◆ What you should do ◆
Of all the lines here, how many include the string "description"? Answer with the number only.

# Data in this exercise start

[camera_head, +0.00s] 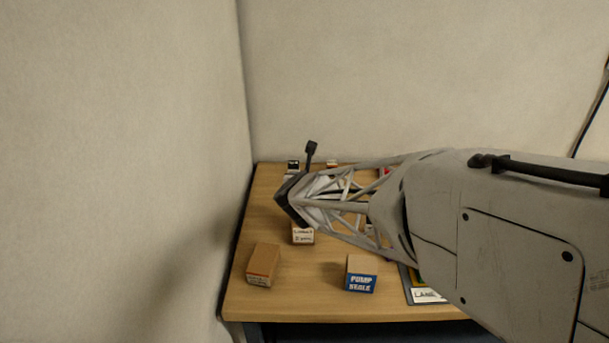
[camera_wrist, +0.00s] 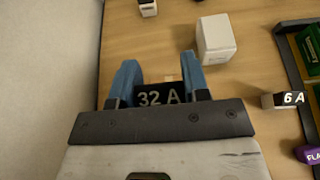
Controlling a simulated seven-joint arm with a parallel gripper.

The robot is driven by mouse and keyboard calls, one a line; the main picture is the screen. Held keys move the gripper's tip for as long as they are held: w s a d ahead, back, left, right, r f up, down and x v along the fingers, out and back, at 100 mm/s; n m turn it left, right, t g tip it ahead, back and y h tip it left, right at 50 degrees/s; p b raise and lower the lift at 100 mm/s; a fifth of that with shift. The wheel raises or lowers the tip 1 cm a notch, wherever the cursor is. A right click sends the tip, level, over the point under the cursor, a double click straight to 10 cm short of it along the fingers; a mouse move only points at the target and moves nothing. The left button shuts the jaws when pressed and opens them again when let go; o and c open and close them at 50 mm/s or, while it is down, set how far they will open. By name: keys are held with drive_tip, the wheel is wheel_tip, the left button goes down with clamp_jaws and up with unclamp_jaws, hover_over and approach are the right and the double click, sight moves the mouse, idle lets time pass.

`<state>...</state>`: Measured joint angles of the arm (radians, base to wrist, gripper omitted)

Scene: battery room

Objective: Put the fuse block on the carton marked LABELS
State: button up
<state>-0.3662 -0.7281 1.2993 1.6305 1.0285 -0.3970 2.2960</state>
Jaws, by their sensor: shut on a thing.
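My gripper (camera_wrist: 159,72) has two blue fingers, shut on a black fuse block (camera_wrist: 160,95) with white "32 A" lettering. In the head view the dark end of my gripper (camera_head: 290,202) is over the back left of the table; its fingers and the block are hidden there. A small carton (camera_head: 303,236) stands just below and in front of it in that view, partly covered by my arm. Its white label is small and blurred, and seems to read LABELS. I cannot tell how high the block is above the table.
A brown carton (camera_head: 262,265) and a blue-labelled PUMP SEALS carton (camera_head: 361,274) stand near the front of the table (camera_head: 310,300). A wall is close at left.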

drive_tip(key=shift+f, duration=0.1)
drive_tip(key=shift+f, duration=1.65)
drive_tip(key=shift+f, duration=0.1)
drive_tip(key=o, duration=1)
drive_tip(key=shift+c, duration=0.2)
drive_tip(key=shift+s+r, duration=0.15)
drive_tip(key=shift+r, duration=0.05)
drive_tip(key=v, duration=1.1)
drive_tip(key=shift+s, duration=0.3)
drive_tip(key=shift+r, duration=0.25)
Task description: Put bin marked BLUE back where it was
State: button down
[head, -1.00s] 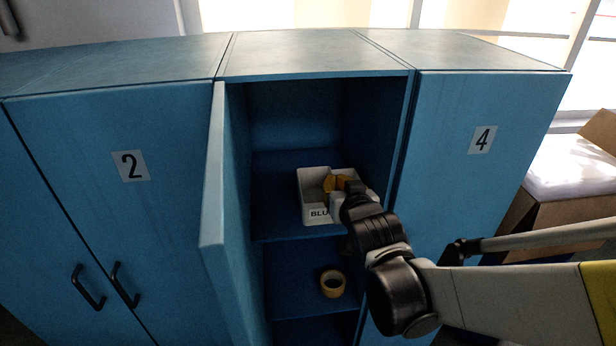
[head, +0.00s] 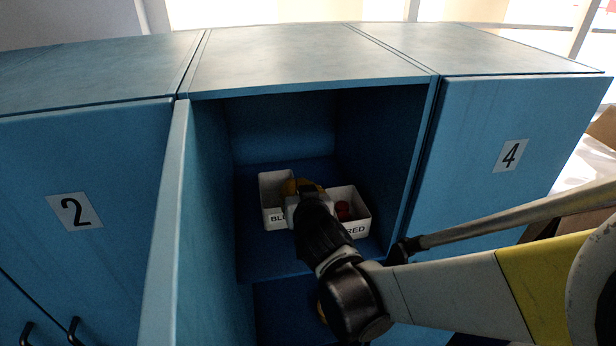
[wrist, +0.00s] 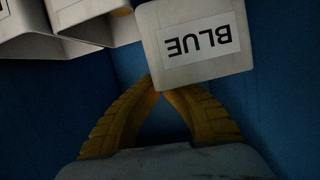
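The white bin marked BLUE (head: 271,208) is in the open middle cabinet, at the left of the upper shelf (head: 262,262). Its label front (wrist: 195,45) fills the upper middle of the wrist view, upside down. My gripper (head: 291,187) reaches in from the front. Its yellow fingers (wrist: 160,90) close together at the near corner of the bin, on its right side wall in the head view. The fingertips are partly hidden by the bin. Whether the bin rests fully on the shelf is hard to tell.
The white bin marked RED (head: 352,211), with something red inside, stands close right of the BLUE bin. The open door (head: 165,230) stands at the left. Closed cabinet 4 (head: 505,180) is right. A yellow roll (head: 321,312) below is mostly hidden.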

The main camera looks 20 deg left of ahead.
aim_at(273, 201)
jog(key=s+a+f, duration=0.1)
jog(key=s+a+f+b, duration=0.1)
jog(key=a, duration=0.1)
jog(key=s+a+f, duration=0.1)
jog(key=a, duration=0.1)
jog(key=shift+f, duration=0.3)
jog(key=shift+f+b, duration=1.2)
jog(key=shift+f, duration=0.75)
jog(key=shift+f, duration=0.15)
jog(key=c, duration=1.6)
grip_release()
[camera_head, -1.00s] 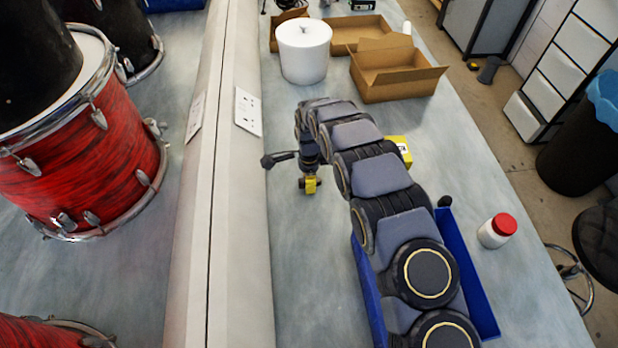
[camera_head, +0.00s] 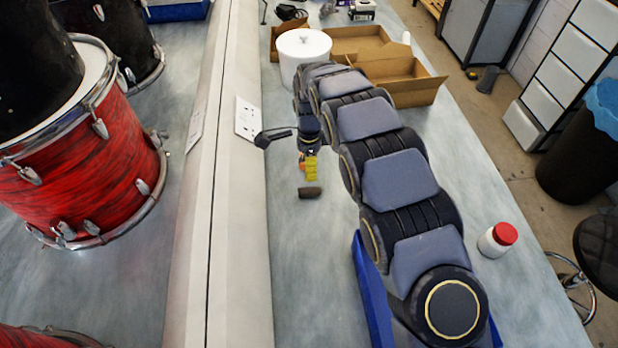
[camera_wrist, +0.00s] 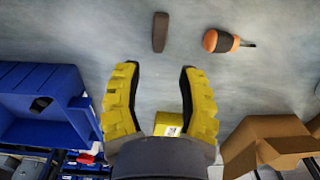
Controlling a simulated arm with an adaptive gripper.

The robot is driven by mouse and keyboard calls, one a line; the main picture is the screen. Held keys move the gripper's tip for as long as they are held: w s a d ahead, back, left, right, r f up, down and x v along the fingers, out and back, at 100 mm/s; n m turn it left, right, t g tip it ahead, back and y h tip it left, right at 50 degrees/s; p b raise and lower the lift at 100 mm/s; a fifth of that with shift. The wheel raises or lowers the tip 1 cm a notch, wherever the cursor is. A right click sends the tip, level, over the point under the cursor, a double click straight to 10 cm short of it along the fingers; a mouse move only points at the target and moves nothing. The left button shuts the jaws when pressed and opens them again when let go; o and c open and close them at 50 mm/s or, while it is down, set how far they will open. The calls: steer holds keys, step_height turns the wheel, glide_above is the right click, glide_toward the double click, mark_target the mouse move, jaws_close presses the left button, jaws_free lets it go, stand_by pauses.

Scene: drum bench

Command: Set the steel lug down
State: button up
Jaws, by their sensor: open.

# Data in this exercise end
# Data in this exercise start

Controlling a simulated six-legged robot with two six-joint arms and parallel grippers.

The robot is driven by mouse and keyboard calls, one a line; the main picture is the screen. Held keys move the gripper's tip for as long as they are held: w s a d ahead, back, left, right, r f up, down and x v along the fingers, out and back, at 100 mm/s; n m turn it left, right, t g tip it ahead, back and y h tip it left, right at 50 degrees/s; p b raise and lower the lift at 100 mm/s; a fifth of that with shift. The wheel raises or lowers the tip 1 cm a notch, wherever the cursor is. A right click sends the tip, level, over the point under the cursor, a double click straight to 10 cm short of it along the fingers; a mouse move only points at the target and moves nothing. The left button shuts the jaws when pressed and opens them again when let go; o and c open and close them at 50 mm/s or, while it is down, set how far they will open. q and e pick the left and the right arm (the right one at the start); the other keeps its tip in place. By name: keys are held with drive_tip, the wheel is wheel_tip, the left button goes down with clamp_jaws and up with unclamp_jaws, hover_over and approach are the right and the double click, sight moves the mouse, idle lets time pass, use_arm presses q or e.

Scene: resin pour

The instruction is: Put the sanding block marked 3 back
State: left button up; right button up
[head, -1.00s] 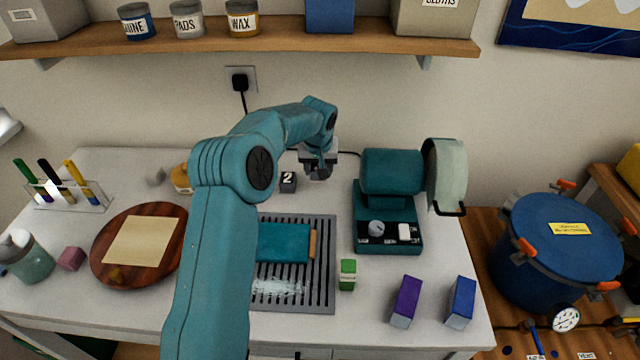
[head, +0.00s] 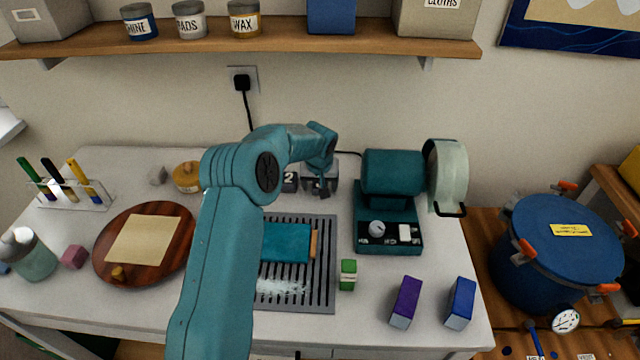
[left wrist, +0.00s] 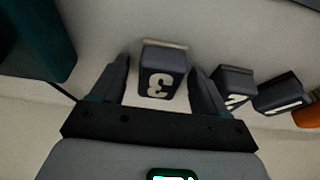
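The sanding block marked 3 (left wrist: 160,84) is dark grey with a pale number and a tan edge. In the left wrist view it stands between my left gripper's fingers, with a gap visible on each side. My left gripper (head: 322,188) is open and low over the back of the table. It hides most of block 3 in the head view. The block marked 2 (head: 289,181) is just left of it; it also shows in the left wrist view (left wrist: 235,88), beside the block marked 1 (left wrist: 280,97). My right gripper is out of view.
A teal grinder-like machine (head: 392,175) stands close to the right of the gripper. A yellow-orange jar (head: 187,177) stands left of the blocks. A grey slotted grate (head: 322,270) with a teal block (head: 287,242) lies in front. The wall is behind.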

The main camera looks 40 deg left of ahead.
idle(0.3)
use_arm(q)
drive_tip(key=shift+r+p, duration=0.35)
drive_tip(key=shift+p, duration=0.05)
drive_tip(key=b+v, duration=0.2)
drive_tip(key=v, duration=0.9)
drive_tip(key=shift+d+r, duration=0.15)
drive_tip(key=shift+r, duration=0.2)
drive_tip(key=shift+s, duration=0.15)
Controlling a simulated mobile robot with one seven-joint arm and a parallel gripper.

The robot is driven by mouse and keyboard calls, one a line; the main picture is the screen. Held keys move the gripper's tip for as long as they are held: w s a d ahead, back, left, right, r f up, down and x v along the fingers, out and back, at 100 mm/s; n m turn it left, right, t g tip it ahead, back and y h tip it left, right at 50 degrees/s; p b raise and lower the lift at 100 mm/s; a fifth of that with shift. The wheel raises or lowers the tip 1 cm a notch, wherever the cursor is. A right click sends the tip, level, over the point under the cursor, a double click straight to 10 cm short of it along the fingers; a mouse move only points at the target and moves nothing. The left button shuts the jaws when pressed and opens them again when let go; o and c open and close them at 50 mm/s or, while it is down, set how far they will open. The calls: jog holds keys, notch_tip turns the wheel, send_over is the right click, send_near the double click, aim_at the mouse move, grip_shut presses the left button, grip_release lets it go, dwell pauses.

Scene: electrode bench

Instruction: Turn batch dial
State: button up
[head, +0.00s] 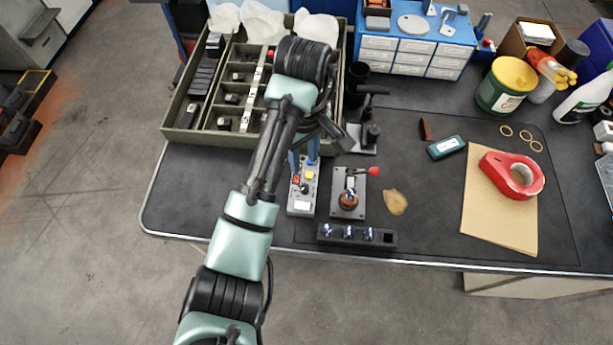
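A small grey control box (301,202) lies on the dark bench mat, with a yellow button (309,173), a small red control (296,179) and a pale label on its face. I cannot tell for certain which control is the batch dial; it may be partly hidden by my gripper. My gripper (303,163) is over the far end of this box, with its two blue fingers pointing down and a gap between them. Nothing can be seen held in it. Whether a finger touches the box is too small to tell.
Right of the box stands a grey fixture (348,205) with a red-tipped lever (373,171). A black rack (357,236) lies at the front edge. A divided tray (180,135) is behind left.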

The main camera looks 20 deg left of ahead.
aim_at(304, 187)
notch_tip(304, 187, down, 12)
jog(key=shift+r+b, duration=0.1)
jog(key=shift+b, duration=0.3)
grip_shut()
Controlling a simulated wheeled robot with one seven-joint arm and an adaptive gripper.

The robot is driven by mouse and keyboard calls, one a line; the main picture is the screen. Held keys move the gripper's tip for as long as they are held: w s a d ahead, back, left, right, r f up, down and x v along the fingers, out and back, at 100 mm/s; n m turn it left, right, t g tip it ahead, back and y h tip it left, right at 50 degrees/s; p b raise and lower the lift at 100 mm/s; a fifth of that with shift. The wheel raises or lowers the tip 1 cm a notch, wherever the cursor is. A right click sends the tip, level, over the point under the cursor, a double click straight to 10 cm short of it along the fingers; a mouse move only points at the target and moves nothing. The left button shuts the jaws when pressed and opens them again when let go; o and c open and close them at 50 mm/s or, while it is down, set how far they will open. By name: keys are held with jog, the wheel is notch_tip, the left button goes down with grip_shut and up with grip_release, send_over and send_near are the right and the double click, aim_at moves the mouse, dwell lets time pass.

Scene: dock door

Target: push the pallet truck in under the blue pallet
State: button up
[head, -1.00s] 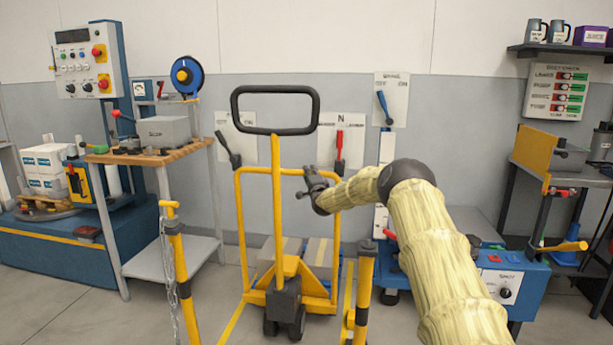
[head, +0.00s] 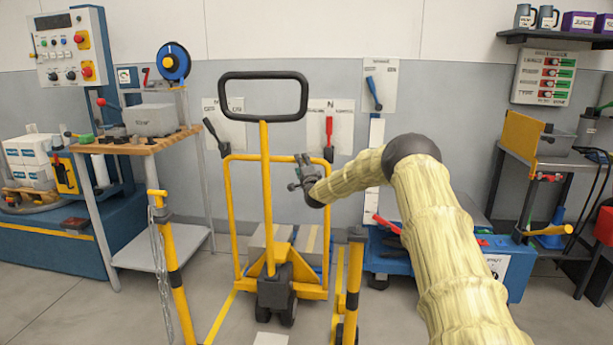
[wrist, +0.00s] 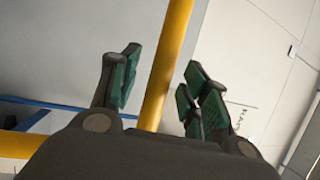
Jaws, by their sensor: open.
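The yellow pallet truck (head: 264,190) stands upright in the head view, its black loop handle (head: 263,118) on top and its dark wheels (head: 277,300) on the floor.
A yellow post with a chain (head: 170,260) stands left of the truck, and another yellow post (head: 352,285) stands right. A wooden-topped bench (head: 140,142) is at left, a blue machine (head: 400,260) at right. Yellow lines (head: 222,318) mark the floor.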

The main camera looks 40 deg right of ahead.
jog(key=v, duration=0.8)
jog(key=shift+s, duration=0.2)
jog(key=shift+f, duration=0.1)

# Data in this exercise end
# Data in this exercise start

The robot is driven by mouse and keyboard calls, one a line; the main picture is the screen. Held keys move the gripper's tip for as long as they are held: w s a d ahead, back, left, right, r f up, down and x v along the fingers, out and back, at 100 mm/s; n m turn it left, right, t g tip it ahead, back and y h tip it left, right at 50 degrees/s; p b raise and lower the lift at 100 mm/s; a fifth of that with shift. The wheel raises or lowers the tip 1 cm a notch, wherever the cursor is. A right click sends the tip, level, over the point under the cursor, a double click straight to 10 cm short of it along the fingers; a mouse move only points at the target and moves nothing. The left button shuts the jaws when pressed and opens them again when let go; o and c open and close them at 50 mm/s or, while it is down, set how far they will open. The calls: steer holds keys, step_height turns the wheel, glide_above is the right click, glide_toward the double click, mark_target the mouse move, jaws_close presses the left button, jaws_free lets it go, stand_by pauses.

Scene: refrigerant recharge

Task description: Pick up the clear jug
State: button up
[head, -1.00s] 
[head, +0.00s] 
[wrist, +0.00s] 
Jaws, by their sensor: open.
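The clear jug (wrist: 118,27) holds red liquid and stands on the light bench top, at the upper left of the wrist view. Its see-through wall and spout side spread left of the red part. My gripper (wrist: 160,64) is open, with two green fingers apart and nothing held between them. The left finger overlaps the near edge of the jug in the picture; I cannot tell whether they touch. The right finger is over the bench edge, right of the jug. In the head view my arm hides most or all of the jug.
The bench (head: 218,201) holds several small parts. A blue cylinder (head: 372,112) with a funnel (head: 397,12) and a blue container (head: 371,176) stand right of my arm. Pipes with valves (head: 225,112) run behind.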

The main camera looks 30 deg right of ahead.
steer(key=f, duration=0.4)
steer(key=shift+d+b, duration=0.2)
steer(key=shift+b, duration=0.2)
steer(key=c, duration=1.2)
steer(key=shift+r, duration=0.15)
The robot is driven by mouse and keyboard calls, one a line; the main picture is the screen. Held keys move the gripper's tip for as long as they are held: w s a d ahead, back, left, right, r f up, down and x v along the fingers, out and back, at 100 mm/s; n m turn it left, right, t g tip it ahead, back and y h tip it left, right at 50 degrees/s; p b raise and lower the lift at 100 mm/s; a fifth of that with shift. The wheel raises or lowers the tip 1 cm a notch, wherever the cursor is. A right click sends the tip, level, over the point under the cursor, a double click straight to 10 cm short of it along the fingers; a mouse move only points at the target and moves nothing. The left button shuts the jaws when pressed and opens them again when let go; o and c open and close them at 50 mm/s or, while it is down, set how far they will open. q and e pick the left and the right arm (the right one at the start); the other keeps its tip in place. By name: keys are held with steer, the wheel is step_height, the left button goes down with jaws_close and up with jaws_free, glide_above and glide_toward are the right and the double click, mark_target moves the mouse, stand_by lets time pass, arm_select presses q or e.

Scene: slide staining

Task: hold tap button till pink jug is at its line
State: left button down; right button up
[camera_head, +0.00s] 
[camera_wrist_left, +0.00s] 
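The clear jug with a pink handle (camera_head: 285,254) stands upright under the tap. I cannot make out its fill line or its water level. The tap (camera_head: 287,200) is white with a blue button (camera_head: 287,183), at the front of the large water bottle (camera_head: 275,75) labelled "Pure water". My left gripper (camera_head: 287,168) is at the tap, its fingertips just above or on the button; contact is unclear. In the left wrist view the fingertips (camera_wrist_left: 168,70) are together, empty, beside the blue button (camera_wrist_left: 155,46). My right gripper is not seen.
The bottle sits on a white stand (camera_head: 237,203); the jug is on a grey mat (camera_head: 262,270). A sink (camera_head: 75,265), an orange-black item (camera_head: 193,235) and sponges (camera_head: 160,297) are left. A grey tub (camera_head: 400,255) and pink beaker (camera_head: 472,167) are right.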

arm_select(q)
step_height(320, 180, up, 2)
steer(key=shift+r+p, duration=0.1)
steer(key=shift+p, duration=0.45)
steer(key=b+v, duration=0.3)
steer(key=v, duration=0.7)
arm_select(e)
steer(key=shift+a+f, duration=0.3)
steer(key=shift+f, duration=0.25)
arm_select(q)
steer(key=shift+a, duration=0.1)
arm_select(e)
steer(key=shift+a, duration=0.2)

# Data in this exercise end

◆ Correct response ◆
2